Robot motion calls
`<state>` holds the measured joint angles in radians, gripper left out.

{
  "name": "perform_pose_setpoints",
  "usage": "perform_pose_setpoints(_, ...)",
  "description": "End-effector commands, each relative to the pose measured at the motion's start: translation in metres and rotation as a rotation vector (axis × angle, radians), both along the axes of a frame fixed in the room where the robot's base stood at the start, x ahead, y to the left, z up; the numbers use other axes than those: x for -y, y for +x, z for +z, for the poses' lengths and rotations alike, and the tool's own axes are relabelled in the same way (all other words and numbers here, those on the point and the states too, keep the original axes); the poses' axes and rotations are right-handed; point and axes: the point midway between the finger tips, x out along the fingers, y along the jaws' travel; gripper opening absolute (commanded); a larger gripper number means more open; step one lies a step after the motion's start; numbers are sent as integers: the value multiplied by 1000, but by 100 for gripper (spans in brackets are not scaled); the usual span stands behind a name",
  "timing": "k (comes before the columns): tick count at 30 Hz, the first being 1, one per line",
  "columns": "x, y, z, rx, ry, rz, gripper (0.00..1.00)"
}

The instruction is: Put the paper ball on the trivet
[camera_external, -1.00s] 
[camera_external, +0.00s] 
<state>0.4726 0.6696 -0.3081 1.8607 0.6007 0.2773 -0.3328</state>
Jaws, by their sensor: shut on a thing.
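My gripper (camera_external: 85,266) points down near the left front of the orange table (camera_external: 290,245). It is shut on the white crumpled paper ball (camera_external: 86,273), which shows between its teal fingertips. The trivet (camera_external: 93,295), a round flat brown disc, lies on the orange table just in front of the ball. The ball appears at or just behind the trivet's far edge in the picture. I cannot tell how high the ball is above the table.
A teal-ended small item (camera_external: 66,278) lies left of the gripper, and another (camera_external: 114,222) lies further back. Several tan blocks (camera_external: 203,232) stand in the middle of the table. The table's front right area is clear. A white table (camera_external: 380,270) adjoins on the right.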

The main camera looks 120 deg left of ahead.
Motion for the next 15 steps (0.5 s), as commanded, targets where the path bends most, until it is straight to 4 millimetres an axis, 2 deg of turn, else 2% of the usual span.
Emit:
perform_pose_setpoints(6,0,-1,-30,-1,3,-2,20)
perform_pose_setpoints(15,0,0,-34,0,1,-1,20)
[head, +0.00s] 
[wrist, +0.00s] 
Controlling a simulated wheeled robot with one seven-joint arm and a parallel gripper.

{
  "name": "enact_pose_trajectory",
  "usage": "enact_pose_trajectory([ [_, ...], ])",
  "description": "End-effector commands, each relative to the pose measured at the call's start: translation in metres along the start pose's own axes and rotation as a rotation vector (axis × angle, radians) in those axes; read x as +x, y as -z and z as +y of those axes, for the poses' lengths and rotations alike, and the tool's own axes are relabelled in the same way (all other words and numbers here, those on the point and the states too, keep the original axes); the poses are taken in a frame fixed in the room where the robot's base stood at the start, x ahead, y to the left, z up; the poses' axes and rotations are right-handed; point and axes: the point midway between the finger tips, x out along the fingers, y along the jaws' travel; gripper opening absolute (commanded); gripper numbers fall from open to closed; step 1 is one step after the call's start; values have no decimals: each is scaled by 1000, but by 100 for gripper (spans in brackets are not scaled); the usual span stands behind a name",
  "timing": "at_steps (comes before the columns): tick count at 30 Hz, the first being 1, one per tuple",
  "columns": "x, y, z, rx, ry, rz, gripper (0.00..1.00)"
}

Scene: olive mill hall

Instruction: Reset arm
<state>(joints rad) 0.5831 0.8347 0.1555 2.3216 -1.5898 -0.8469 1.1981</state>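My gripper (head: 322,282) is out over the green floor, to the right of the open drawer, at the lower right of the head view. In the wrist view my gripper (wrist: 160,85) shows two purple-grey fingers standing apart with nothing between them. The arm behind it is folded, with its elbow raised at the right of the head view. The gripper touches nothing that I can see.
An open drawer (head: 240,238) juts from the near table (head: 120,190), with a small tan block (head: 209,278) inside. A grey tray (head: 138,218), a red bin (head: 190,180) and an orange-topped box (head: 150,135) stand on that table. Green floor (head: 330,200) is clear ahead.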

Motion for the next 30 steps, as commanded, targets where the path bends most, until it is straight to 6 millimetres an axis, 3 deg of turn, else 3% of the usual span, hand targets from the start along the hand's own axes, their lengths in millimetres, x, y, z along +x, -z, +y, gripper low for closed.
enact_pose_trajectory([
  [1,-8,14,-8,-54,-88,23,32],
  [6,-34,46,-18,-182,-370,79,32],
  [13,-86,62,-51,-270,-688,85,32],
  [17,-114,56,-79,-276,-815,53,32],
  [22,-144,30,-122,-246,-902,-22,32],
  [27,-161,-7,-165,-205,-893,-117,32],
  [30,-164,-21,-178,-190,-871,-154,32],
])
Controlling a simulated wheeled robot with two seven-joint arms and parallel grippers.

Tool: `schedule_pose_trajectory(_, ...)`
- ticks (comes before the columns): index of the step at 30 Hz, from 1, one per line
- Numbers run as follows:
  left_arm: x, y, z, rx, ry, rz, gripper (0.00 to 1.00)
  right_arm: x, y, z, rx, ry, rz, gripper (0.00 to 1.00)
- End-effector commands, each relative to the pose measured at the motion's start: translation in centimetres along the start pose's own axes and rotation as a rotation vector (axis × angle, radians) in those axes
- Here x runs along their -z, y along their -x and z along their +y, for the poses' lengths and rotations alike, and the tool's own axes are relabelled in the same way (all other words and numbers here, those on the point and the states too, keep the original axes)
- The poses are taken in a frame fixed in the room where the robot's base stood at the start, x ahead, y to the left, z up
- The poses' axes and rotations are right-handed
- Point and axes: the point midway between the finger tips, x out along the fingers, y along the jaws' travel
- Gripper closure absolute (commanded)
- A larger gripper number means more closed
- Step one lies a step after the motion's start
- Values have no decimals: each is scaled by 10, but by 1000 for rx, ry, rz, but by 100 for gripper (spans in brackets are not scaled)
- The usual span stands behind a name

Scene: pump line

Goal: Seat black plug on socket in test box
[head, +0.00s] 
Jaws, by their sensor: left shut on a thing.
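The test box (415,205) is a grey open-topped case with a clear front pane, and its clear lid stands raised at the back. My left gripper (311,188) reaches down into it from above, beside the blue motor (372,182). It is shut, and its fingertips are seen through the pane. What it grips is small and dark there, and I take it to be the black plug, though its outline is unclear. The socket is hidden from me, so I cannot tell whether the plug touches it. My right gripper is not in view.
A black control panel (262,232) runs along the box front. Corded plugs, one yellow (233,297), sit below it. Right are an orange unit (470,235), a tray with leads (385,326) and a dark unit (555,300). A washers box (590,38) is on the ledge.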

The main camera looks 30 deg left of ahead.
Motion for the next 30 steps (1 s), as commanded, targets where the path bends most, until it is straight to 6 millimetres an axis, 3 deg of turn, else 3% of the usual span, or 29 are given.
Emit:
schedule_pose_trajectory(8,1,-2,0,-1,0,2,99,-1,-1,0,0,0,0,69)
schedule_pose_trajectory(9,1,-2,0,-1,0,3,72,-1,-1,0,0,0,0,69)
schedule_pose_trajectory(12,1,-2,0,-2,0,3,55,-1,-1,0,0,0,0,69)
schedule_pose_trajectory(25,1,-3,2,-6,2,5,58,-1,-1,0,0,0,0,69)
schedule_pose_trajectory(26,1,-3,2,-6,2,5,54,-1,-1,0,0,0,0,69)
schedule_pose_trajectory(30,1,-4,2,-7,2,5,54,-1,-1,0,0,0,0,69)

What is expected
Scan the listing above and identify each line holding the string "main"; copy every such line.

Result
The main camera looks 120 deg left of ahead.
The main camera looks 30 deg left of ahead.

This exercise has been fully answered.